Boris Kagarlizki, kritischer Beobachter russischer Verhältnisse – Ihren 65. Geburtstag am 29. August verbrachten Sie 1300 Kilometer vom heimatlichen Moskau entfernt im Untersuchungsgefängnis von Syktywkar, der Hauptstadt der Komi-Republik. Womit der Vorwurf der „Rechtfertigung des Terrorismus“ begründet wird, unter dem Sie am 25. Juli verhaftet wurden, lässt sich nach Medienberichten nur vermuten. Auf Ihrem Telegram-Kanal Kagarlizki letters haben Sie die politische, ökonomische und soziale Entwicklung Russlands zwar regelmäßig von links kritisiert, doch nichts in Ihren Kommentaren rechtfertigt besagten Vorwurf, der Ihnen bis zu sieben Jahre Haft einbringen könnte.
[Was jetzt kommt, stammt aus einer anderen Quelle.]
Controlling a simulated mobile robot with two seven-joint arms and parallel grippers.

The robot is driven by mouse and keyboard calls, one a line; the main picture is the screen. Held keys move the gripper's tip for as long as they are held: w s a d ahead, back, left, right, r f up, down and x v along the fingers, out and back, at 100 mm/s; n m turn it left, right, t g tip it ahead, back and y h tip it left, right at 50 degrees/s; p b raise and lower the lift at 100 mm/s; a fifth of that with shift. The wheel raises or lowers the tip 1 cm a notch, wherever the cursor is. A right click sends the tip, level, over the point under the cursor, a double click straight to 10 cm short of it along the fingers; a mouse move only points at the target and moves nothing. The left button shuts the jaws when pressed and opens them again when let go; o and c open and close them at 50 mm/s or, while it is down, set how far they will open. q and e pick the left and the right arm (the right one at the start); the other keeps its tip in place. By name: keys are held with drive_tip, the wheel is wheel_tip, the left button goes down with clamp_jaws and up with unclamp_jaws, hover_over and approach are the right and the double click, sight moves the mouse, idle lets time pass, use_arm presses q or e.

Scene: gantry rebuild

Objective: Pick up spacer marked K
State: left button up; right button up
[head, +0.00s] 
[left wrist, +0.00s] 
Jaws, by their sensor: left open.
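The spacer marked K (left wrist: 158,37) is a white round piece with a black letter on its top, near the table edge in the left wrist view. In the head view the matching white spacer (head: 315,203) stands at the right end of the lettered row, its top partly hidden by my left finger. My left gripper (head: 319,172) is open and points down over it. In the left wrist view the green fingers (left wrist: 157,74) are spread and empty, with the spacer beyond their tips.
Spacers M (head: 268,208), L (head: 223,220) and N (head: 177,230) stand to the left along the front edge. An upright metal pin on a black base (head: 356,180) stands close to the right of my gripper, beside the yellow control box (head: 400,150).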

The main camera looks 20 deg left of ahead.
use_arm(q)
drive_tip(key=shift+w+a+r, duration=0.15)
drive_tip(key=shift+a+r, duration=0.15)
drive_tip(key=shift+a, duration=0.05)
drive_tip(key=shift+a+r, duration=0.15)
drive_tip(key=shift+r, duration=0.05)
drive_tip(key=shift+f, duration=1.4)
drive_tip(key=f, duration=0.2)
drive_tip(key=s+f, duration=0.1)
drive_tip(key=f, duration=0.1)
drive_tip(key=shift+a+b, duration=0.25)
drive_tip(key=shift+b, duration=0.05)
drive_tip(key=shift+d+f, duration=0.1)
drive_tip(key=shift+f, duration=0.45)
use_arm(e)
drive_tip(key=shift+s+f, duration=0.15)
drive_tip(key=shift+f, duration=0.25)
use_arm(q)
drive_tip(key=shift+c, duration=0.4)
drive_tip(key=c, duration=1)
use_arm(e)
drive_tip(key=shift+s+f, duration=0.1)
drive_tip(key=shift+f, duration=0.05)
Als wahrer Grund Ihrer Festnahme gilt daher Ihre Stellungnahme gegen den Krieg und die ungeschönte Beschreibung der Probleme Russlands. Zu den Unterzeichnern eines Briefes, der Ihre Freilassung fordert, gehören Persönlichkeiten aus unterschiedlichen politischen Lagern, darunter Jean-Luc Mélenchon, Jeremy Corbyn, Slavoj Žižek, Nadjeshda Tolokonnikowa (Pussy Riot) und Regisseur Ken Loach. In einem Brief aus dem Gefängnis schreiben Sie laut Ihrem Internet-Projekt Rabkor: „Ich denke, dass man die jetzige Verhaftung als Anerkennung der politischen Bedeutsamkeit meiner Äußerungen werten kann. Natürlich würde ich es vorziehen, Anerkennung in einer etwas anderen Form zu erhalten, aber alles hat seine Zeit.“ Bewahren Sie sich bitte Ihren Optimismus!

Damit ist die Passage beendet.